Aus dem Treffen, das kurzfristig zustande kam, weil Wang als Mitglied des Zentralkomitees am bis Donnerstag tagenden ZK-Plenum teilnimmt, wurde eine fast zweieinhalb Stunden - über das Mittagessen hinausgehende - Begegnung, sagte Kurz danach zu Journalisten. "Alles kam zur Sprache." Selbst ein möglicher Besuch von Bundespräsident Heinz Fischer für 2015, den beide Seiten vorbereiten wollten. Das vor zwei Jahren über den Dalai-Lama-Besuch in Wien entstandene Zerwürfnis mit Peking ist vergessen, obwohl sich Wang warnende Anspielungen nicht verkneifen konnte.

Hongkong war Thema

So war genug Zeit, um ausführlich auch über Österreichs Sorgen, von der Todesstrafe über den Umgang mit Menschenrechten bis zur Lage in Hongkong, zu sprechen. Kurz und Wang sehen nach dem Beginn des Dialogs in Hongkong zwischen Studenten und der dortigen Regierung "keine Anzeichen" mehr für eine gewaltsame Entwicklung. Weder die Regierung noch die Studenten "könnten ein Interesse an Eskalation haben", sagte Kurz.

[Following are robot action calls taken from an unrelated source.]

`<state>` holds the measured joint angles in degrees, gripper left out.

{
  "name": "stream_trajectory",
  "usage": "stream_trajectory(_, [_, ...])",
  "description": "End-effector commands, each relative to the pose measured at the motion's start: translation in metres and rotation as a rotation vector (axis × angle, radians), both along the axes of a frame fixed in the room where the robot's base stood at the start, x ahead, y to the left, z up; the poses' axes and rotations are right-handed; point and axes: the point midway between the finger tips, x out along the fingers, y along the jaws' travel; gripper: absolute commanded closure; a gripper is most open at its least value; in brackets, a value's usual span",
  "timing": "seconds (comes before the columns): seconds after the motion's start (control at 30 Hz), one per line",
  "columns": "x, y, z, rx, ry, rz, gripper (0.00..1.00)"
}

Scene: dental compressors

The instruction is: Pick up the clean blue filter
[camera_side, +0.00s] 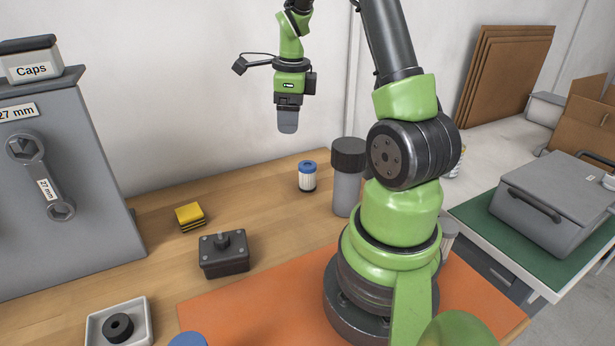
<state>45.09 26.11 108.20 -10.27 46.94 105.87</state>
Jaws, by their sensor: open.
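The blue filter (307,178) stands upright on the wooden bench, with a blue top and a white ribbed body. It is beside a grey canister with a dark lid (347,176). My gripper (288,122) hangs above the bench, higher than the filter and a little to its left in the picture. It points down and is apart from the filter. I see the jaws side-on, so the gap between them is hidden, and nothing shows held in them.
A dark box with a knob (223,254), a yellow stack (190,216) and a white tray (90,331) holding a black ring (118,327) are on the bench. A grey cabinet (60,110) stands left. A blue round thing (188,340) is cut off below. Bare wood surrounds the filter's left side.

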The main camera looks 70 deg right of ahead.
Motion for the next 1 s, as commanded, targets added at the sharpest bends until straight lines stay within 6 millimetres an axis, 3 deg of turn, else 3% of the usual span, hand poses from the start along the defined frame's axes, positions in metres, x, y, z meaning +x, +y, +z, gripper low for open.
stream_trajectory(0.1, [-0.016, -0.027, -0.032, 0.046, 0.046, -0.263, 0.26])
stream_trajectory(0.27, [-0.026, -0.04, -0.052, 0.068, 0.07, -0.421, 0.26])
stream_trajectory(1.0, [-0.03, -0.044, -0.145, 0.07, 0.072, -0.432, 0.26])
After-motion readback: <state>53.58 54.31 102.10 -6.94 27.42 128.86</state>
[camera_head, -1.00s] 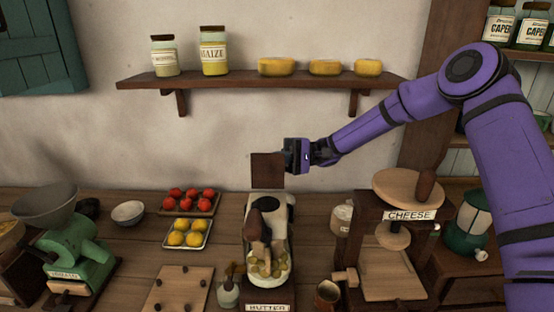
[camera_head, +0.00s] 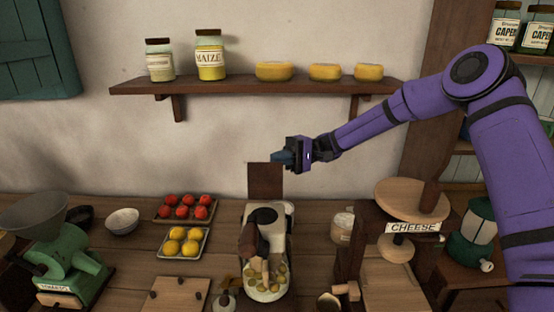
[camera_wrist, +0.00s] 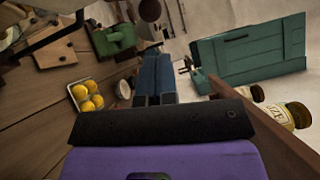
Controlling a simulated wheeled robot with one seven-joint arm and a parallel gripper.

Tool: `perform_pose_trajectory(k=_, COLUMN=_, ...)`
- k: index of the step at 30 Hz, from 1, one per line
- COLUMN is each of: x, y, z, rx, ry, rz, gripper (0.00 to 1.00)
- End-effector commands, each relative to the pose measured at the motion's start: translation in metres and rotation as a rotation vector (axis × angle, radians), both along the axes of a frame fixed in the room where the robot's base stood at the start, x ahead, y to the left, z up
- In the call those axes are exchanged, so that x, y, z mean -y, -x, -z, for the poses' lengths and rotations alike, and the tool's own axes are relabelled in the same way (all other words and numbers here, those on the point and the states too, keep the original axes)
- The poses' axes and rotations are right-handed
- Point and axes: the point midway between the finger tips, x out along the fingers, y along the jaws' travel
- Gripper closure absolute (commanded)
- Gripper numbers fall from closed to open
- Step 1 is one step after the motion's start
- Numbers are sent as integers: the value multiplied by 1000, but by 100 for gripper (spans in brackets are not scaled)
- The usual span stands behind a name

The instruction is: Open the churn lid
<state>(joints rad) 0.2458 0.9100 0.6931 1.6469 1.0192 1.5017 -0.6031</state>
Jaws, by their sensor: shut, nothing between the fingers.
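The butter churn (camera_head: 274,235) stands on the counter, a pale body with its top uncovered and lumpy yellowish contents (camera_head: 265,283) showing. Its lid (camera_head: 265,181), a flat dark brown panel, stands upright at the back of the churn. My gripper (camera_head: 281,157) is at the lid's top right corner, pointing left with its blue fingers together and empty. I cannot tell whether it touches the lid. The wrist view shows the closed blue fingers (camera_wrist: 155,80), but no churn or lid.
A wall shelf (camera_head: 258,85) with jars and cheeses is above my gripper. Trays of tomatoes (camera_head: 184,207) and lemons (camera_head: 183,241) are left of the churn. The cheese press (camera_head: 411,207) stands right.

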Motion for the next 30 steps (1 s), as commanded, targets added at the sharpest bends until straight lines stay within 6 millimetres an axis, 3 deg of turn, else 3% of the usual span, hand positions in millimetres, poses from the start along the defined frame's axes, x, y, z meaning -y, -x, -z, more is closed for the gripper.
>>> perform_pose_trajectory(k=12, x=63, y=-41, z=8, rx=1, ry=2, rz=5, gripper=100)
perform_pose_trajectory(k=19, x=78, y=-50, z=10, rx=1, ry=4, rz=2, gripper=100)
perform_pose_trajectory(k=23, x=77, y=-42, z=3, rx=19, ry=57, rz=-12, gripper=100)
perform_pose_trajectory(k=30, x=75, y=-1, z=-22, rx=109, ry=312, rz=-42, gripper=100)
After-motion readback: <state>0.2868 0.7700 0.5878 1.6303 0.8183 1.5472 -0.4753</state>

Er machte keinen Hehl daraus, dass Wien die studentischen Forderungen nach mehr Mitbestimmung als "absolut nachvollziehbar" ansehe - solange sie friedlich blieben. Wieweit Wang ihm folgte, vermochte er nicht zu sagen. Immerhin habe der Außenminister Chinas Interesse an einer friedlichen Lösung bekräftigt.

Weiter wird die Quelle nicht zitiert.